My friend Maria Hollis, who also writes Sapphic fiction, recently started a book blog of her own. I had the honor of being the first author she interviewed for it! I'll be excited to see what else she posts as the blog goes forward, and I hope you will, too.

21 May 2017

The Allegations of Doom

A few weeks ago, I wrote a guest post for a bookblogger's blog; someone I thought of as at least a friendly acquaintance. Two days ago, while looking for something else, I happened to glance at that guest post, and saw that the bookblogger in question had added a disclaimer to the previously nice things she had said about my book.  Apparently, someone is contacting bookbloggers who have written positive reviews about Flowers of Luna, and making allegations about me; allegations which at least this bookblogger apparently accepted without bothering to discuss them with me.

I do not know who is doing this. I do not know why. But I am going to address the allegations once, here, now, and then I am henceforth ignoring this person as the troll they are.
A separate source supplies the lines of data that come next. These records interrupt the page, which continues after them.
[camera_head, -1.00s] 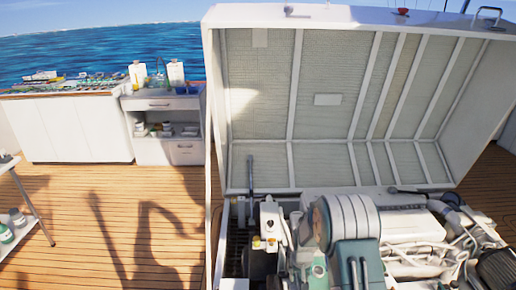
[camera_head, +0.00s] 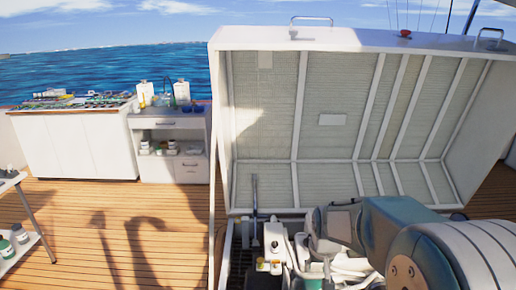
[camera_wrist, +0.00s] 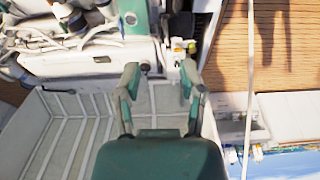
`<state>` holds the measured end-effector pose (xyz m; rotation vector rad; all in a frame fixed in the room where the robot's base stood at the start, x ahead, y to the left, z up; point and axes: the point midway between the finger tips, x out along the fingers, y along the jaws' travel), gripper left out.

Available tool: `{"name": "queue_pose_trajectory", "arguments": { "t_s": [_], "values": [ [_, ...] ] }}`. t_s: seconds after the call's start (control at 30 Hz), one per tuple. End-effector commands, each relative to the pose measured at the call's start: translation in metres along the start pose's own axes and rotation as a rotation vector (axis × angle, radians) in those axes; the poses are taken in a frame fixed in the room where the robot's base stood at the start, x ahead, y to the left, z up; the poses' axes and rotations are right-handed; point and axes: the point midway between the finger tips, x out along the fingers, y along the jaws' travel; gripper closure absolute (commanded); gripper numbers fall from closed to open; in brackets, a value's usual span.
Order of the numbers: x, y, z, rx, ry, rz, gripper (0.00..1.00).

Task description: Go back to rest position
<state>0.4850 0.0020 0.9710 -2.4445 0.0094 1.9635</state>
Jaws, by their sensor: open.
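My gripper (camera_wrist: 160,75) is open in the wrist view, its two grey and green fingers spread apart with nothing between them. Behind the fingers lie the pale ribbed inside of the hatch lid (camera_wrist: 75,125) and part of the engine (camera_wrist: 85,35). In the head view my arm fills the lower right in front of the engine bay, and I cannot make out the gripper there. The hatch lid (camera_head: 335,120) stands raised. The engine (camera_head: 275,240) shows beneath it, partly hidden by my arm.
A white cabinet (camera_head: 75,148) with items on top stands at the back left, beside a shelf unit (camera_head: 180,168) with bottles. A small table (camera_head: 28,238) is at the left edge. The wooden deck (camera_head: 130,230) between them is clear.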

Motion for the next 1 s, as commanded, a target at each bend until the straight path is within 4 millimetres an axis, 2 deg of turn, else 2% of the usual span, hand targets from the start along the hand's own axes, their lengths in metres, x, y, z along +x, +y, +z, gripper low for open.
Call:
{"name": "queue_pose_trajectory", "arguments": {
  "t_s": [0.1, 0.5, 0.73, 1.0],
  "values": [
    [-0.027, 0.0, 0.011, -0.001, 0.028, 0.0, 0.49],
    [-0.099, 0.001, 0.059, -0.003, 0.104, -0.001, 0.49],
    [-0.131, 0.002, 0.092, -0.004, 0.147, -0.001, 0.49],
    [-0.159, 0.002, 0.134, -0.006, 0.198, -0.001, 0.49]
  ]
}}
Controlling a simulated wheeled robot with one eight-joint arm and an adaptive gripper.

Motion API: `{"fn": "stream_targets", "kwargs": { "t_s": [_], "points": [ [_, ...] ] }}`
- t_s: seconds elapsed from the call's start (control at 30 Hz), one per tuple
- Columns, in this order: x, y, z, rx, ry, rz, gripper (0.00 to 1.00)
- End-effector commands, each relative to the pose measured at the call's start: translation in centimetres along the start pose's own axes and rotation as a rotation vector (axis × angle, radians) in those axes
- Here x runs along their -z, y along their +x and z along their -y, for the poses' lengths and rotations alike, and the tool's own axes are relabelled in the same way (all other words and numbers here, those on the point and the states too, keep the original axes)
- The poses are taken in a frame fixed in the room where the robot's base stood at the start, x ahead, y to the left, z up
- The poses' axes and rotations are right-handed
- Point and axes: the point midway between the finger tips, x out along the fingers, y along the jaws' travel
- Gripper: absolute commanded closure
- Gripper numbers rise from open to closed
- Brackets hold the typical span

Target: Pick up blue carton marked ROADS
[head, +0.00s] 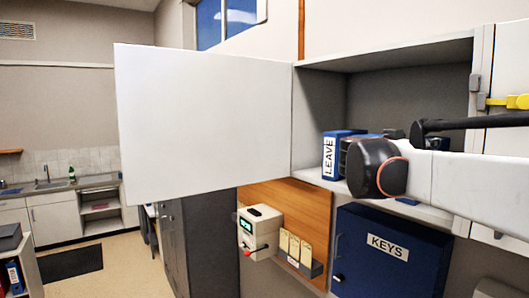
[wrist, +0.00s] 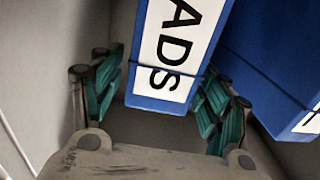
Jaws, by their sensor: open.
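In the wrist view, a blue carton (wrist: 172,60) with a white label reading "ADS" stands tilted in the picture between the two fingers; the rest of its label is cut off at the top. My gripper (wrist: 160,98) is open around its near end. A gap shows between the left teal pads and the carton; the right pads are close to its right edge, and I cannot tell whether they touch. In the head view, my arm reaches over the cabinet shelf from the right and hides most of what stands there, including my fingertips.
A second blue carton (wrist: 275,65) is close to the right finger. A blue carton marked LEAVE (head: 330,158) stands on the cabinet shelf (head: 318,180). The open cabinet door (head: 205,125) sticks out left. A blue KEYS box (head: 388,250) hangs below.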

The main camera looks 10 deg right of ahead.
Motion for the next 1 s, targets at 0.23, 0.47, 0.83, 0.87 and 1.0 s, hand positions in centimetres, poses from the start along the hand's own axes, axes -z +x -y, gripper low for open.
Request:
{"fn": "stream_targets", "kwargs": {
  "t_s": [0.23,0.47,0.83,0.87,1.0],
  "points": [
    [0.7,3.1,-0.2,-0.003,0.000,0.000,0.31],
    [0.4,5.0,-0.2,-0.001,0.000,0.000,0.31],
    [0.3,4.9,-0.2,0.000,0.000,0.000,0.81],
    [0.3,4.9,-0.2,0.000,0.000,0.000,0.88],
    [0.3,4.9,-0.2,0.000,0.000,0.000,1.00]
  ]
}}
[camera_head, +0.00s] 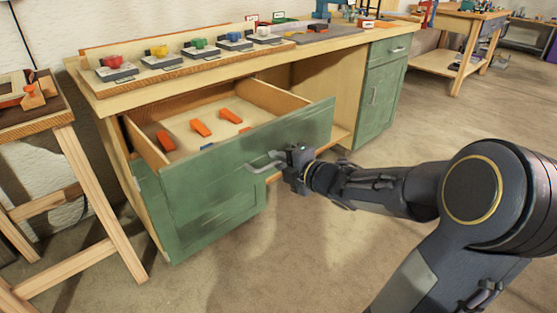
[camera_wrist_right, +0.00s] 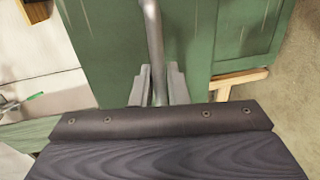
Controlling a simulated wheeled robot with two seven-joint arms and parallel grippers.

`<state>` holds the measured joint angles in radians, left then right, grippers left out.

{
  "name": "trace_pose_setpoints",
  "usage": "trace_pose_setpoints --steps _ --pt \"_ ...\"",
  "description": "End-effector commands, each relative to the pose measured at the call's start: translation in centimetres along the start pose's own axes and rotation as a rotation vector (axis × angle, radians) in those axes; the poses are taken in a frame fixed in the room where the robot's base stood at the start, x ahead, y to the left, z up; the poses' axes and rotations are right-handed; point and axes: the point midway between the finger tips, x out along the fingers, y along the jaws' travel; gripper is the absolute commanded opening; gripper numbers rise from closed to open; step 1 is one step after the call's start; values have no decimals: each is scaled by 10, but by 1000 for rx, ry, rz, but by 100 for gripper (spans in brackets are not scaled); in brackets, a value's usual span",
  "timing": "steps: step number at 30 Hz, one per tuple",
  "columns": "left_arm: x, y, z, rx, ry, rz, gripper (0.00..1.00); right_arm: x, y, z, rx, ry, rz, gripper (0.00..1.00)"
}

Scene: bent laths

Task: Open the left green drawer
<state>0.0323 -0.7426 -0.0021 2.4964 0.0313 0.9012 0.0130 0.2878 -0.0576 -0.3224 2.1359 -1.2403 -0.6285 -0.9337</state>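The left green drawer (camera_head: 245,150) is pulled well out of the wooden workbench, and its inside shows. Several orange pieces (camera_head: 201,128) and a partly hidden blue piece lie in it. Its grey bar handle (camera_head: 262,164) is on the front panel. My right gripper (camera_head: 293,165) is at the right part of this handle. In the right wrist view, the two fingers (camera_wrist_right: 159,88) are close on both sides of the handle bar (camera_wrist_right: 153,35), shut on it. My left gripper is in neither view.
A green cupboard door (camera_head: 215,218) is below the drawer, and another drawer and door (camera_head: 381,95) are at the right. A small wooden table (camera_head: 35,125) stands at the left. The floor in front is clear.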

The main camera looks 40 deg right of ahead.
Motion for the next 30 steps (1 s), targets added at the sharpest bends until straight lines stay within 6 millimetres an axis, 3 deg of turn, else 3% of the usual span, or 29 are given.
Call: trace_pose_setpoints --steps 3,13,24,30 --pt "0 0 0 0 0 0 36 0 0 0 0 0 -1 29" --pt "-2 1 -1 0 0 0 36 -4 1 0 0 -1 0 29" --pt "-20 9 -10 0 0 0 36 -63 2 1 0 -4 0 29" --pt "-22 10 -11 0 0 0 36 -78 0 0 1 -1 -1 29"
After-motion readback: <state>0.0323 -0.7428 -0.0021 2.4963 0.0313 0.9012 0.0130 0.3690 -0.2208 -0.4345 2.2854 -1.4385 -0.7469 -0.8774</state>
The person making the allegations is apparently telling bookbloggers that I am a fraud, a hoax. I am not who I present myself as, and I'm just presenting myself as I do to cash in on marginalized identity.  I think this is ludicrous on the face of it -- As Megan Gedriss wrote in her fabulous Yu+Me Dream, I'm just pretending to be gay for all of the wonderful social benefits it brings?

But if that logic is insufficient, let me point out that between my journals (this one and Walkyrje on LiveJournal) I have fourteen years of documentation of me being me. I joined G+ six years ago, during the open beta (one of my early entries there), and Twitter in January 2011. All of that seems like a long hike to ground a hoax for a book published in February 2017. But what do I know?

Let us also talk about the "cashing in on marginalized identity" bit. Frankly, it's delusional. The people who find it easiest to get published in the traditional publishing business are white men. Pretending to be something else, someone else, would be setting stones in my own path. I present myself as I do because it's who I am. And I have hardly "cashed in." The number one comment I received from agents declining to represent me and Flowers of Luna was "I didn't identify with this." Do you suppose they would have said that about an M/F romance about Jack and Jane?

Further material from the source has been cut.